I have a site in which users rate things in a 1-5 star system. Once an item reaches the top of the charts, some users tend to start rating it 1 star even though it got a majority of 4-5 stars to get where it's at. It's not rampant, I would say 10-20% of the new votes are 1's. Clearly they are trying to manipulate the rating system, and I want to prevent that.
The current way I am doing that is by having a "reasonable window" of what I consider to be a legitimate vote.
For items with less than 10 votes; I currently do nothing and take the mean as it's rating.

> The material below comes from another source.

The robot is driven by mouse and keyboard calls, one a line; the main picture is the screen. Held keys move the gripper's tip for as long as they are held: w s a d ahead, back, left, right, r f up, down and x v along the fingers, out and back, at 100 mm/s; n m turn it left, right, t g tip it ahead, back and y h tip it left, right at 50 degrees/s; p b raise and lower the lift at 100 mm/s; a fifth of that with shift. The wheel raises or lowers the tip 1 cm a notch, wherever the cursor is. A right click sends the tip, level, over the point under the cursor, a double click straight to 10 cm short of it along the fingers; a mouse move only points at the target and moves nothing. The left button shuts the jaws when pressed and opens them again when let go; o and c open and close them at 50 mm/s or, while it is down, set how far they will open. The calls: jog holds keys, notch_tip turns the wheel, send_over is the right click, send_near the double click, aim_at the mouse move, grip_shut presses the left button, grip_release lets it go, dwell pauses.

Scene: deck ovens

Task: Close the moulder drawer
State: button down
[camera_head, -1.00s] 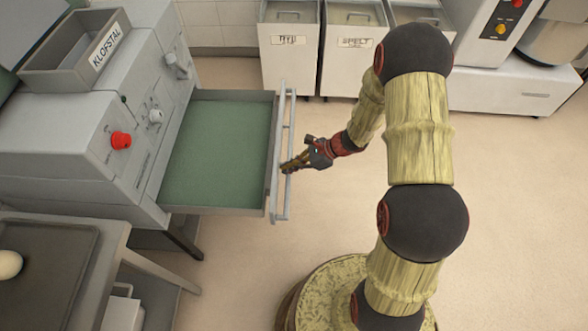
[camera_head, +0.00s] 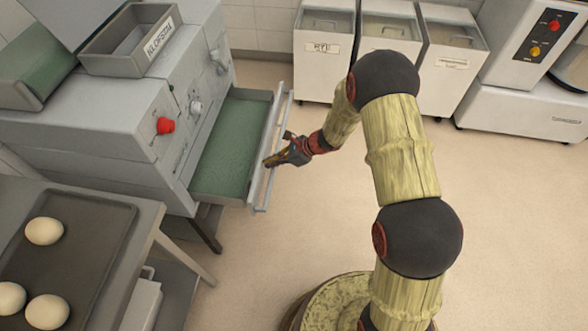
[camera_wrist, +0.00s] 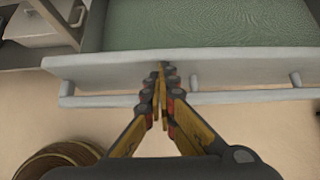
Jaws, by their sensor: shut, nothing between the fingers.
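The moulder drawer (camera_head: 226,143), with a green lining, is partly out of the grey moulder (camera_head: 120,125). A light bar handle (camera_head: 273,152) runs along its front. In the head view my gripper (camera_head: 268,162) is at the handle, near the middle of the drawer front. In the wrist view the drawer front (camera_wrist: 230,66) and the handle (camera_wrist: 250,96) cross the picture. My gripper (camera_wrist: 161,68) is shut with its fingertips together, overlapping the drawer front in this view. Nothing shows between the fingers. Whether the tips press on the front cannot be told for sure.
A table with a dark tray (camera_head: 92,245) holding dough balls (camera_head: 44,231) stands at lower left. Labelled white bins (camera_head: 322,50) line the back wall. A machine with red and yellow buttons (camera_head: 538,45) is at upper right.

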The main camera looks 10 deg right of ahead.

Once an item starts getting more than 10 votes I tie them to a window of their mean. This window is defined as
Window = 4.5 - Log(TotalVotes, 10);
So a reasonable vote range is then (Mean - Window) thru (Mean + Window)
Once the reasonable vote range is found, the "Rating" is just the mean of all the reasonable votes (those who fall in the reasonable range).
This means an item with a real mean of 4.2 with 100 votes would have a window of 4.5-Log(100,10) = 2.5
, so if that item gets a 1 star vote, it will be ignored in the rating. However, the 1 star will still effect the underlying mean.
This has worked good in general but the issue is when an item's Mean - Window
is just at the brink of 1.0, as soon as it dips below 1.0 every 1 star vote now is included in the rating and the rating drops significantly even the difference before and after may have just been one more 1 star rating.
I need a better system/way of accomplishing to filter out these 1 star ratings, and not just them but handle the situation in where someone may get their friends to upvote an item 10 votes and all 5 stars, where its true rating may be more 3 star.
Looking for any recommendations of how to handle user-driven rating systems and normalizing outlier votes.